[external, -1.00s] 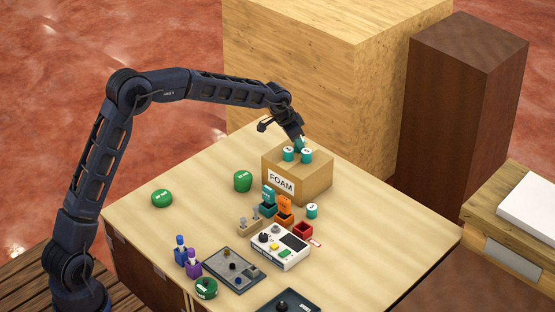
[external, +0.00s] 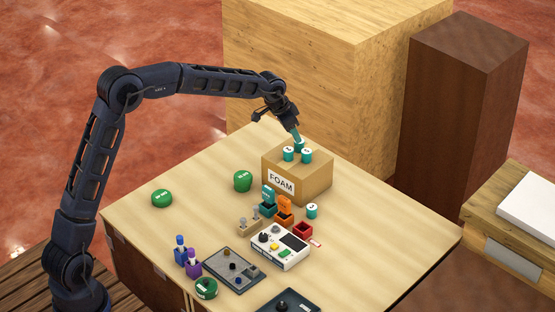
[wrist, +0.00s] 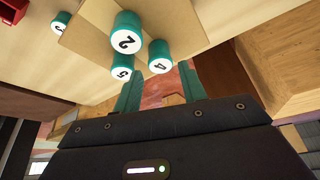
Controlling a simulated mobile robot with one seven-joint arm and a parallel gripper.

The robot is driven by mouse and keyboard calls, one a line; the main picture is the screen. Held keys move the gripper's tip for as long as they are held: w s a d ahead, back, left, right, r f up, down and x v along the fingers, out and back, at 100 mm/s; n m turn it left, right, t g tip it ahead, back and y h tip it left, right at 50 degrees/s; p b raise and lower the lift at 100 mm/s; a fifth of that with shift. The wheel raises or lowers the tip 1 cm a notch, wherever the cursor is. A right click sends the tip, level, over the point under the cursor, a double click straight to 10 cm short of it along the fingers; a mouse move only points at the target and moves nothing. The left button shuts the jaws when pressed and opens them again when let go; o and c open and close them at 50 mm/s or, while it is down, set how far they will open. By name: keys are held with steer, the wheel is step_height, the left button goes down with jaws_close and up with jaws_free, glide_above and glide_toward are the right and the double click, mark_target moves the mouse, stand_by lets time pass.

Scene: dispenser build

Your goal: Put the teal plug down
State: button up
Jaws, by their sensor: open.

--------------------

_TASK PROMPT_: Exactly and only the lines from the one containing "Scene: dispenser build" through the end of the material are to be reproduced, both ends included.

_PROBLEM SOLUTION_:
Scene: dispenser build

Your goal: Put the teal plug down
State: button up
Jaws, by their sensor: open.

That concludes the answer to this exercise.